Mais qui était vraiment Yemma Khelidja. Son nom a été donné à Tamgout, le plus haut sommet du Djurdjura, qui culmine à 2308 mètres d’altitude, mais on ne la connaît pas vraiement. On ne sait pratiquement rien de cette sainte qui vécut entre 1600 et 1700, sinon qu’elle avait le don de prévoir l’avenir et qu’elle parlait en vers. Elle avait son ermitage (thakhelouith) au pied de Tamgout et recevait des visiteurs qui venaient la consulter. Aucune recherche universitaire n’a été faite sur cette femme mythique et aucun livre ne parle d’elle à part « Poèmes Kabyles Anciens » de Mouloud Mammeri. Dans cet important ouvrage qui rend hommage aux poètes anciens de la Kabylie, on raconte l’épisode de ces deux visiteurs qui voulaient tester ses dons de divination et qui lui demandaient de leur égorger l’un des deux chevreaux  qu’elle possédait.
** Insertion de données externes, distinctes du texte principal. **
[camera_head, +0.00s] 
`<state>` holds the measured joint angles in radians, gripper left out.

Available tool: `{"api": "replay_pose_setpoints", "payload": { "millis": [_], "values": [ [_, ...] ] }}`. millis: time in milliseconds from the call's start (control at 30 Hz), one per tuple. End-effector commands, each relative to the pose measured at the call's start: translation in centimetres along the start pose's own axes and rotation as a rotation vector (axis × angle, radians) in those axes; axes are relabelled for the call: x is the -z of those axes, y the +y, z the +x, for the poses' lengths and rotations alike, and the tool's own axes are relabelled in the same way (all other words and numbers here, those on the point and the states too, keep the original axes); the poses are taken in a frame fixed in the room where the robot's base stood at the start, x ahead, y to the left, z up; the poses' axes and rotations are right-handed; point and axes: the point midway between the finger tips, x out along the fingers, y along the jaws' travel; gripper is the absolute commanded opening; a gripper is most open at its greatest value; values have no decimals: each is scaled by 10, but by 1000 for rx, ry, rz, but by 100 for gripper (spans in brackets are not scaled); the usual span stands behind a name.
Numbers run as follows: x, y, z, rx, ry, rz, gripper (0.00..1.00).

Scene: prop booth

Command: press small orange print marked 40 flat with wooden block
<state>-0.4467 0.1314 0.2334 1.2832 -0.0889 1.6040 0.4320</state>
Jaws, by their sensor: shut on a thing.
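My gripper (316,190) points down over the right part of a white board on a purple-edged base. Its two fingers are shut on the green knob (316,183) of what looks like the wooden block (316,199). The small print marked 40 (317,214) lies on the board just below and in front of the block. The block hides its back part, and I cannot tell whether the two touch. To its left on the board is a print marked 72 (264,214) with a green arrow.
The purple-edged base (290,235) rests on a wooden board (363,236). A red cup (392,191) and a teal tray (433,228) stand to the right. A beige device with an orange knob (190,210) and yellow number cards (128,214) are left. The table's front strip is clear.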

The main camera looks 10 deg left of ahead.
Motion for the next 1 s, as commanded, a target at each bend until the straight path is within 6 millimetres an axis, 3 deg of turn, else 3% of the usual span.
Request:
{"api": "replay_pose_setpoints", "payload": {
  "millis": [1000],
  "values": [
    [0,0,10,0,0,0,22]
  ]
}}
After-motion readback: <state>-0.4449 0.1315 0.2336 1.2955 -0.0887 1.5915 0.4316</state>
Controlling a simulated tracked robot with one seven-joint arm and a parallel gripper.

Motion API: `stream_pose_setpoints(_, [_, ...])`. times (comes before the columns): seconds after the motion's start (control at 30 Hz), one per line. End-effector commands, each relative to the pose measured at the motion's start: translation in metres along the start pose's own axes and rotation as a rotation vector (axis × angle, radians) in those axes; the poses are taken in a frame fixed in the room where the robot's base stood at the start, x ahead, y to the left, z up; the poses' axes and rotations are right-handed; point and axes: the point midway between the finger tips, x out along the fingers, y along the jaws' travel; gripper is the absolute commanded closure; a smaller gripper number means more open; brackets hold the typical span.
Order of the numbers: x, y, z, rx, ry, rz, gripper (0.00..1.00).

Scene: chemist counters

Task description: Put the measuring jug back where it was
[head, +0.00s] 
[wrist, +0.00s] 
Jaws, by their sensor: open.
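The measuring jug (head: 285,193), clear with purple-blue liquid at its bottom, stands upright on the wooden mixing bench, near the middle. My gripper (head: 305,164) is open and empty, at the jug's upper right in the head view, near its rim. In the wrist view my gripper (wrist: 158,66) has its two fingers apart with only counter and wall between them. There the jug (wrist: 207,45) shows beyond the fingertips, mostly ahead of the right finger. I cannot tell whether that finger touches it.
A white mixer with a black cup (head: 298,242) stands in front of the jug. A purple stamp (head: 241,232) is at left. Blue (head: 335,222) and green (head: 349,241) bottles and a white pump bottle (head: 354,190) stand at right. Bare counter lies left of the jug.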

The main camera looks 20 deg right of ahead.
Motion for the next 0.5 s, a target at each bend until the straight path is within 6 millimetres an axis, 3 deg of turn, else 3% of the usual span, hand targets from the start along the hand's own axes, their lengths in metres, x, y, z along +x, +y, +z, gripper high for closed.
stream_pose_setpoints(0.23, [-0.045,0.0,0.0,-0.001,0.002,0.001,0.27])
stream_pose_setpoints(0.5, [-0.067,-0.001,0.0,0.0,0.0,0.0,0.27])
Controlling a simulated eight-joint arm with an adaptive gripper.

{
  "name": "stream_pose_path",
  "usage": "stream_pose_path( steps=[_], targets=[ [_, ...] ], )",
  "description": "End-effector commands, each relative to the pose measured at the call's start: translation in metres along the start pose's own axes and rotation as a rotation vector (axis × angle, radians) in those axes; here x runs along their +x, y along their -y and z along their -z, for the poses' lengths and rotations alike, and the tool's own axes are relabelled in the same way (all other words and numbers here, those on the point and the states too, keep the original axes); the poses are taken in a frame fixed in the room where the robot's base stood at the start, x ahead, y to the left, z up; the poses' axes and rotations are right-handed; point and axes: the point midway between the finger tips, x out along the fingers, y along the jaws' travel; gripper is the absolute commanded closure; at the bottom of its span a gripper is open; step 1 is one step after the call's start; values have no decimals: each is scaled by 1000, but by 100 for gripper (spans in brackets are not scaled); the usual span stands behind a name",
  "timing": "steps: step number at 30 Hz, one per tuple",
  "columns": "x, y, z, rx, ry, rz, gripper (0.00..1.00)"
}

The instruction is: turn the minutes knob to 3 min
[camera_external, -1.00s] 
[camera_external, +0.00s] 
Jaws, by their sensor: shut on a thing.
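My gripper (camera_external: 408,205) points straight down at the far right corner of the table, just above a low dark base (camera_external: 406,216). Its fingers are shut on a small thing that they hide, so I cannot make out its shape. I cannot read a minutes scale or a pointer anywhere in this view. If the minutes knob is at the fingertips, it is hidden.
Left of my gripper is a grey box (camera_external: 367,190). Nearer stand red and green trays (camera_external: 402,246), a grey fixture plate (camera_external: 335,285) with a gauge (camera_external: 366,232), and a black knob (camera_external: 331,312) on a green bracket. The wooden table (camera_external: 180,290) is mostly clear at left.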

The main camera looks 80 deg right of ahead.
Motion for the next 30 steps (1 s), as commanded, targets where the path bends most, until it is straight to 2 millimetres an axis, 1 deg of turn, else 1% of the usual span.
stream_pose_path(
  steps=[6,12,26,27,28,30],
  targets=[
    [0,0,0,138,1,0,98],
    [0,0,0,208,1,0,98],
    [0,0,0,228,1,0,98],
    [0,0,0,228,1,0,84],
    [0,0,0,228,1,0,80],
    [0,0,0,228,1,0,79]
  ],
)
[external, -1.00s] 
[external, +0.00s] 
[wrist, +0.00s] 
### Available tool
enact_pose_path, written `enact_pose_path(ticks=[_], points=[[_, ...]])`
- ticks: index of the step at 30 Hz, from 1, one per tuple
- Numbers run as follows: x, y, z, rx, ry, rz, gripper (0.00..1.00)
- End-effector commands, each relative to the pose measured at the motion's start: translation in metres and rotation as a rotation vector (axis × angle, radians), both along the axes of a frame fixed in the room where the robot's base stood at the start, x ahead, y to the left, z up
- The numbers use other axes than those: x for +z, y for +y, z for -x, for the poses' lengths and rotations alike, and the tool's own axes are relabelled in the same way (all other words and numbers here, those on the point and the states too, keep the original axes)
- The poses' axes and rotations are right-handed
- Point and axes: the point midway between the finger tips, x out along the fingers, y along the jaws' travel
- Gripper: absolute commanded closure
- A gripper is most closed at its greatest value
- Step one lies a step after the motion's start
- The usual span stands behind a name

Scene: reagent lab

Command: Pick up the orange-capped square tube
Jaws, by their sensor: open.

Sa réponse à leur demande incongrue est rentrée dans la postérité :  

A Rebbi fked ameccim

Deg genni ad yeg d’aâlawen

Attergel tizi n’kwilal

D talin igawawen

Tamussni nssen d’ aghilif

Lemhibba nssen d’assawen

Ma tebbwim-d azzal n sin

Aaddit attezlum yiwen

 

Retour sur l’asphalte. Les travaux actuels d’élargissement de la route ont en fait une piste boueuse. Après quelques kilomètres, au dessus du village Imessdourrar, il faut se résoudre à abandonner la voiture. Au-delà de ce point, la neige règne en maîtresse des lieux. Je ne tarde pas à tomber sur la Source des Singes ou un panneau indique une altitude de 1300 mètres. Au-delà de cette limite ce sont les cèdres qui colonisent les flancs abrupts du Djurdjura. Les cédraies enneigées sont d’une beauté à vous couper le souffle. Elles sont le refuge du singe magot qui est ici chez lui. Il se nourrit de baies, de racines, de feuilles et de fruits et vit en bandes qui peuvent parfois dépasser la centaine d’individus. En été, il n’hésite pas à faire des chapardages en s’introduisant dans les vergers pour se gaver de fruits. Aujourd’hui, leurs cris ne se font pas entendre. Ils ont du se refugier ailleurs, sur des terres plus cléments. Les cèdres sont vraiment magnifiques. Certains spécimens sont gigantesques et doivent, certainement, approcher les deux mille ans d’âge au vu de la circonférence de leur tronc. Dans cet univers minéral qui force l’admiration, l’eau ruisselle de partout. Elle gonfle les petits ruisseaux et les rigoles qui descendent en cascades chantantes vers le fond de la vallée. Au fond du ravin le grondement sourd d’un torrent tumultueux emplit toute la montagne. Les oiseaux ne sont pas en reste. Pour accueillir ce printemps précoce, ils font étalage de tout leur savoir-faire mélodique en une variété infinie de gazouillis. Les vols de perdrix sont, par contre, une épreuve pour les nerfs. A l’approche d’un homme ou d’une bête, ces charmants gallinacés attendent le dernier moment pour s’envoler dans un bruit qui claque comme une détonation de fusil. Toute cette beauté ne doit cependant pas distraire des dangers qui guettent le promeneur ébloui. Chutes de pierre, avalanches et affaissements de terrain peuvent à tout moment faire tourner l’aventure au tragique. La solitude et l’isolement de ces hauteurs glacées n’incitent pas, non plus, à rester au-delà d’une certaine heure quand l’après midi est avancée. On n’est jamais à l’abri d’une mauvaise rencontre. Je repars, toutefois, confiant. Je suis un agnostique invétéré mais je sais que la haut, tout là haut, à 2308 mètres d’altitude, Yemma Khelidja veille sur ses enfants comme elle veille sur toute la Kabylie.